* _STATED PROBLEM_:
From the line containing "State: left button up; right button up" to the very last line, repeat everything exactly and add nothing else. Skip the pictures.

* _SOURCE MATERIAL_:
-- START --

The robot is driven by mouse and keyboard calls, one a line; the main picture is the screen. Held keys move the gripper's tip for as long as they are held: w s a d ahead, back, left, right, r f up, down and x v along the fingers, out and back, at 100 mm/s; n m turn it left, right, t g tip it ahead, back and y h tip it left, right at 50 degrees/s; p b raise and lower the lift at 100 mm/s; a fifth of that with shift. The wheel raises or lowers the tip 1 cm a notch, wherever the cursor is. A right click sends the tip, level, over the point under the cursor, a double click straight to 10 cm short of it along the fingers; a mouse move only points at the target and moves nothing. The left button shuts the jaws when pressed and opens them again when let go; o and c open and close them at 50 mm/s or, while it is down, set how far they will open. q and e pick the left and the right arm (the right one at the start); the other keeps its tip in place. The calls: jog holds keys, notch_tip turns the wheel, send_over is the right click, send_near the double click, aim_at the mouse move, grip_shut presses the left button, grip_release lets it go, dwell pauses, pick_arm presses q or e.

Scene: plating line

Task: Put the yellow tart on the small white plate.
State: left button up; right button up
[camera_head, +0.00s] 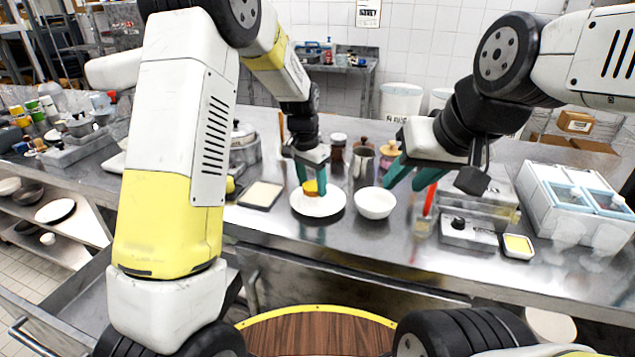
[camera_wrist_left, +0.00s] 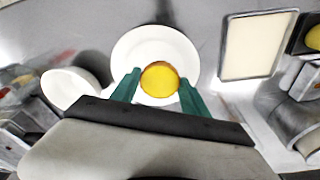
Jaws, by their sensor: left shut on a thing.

-- END --

* _CORRECT RESPONSE_:
State: left button up; right button up
[camera_head, +0.00s] 
[camera_wrist_left, +0.00s] 
Jaws, by their sensor: left shut on a thing.

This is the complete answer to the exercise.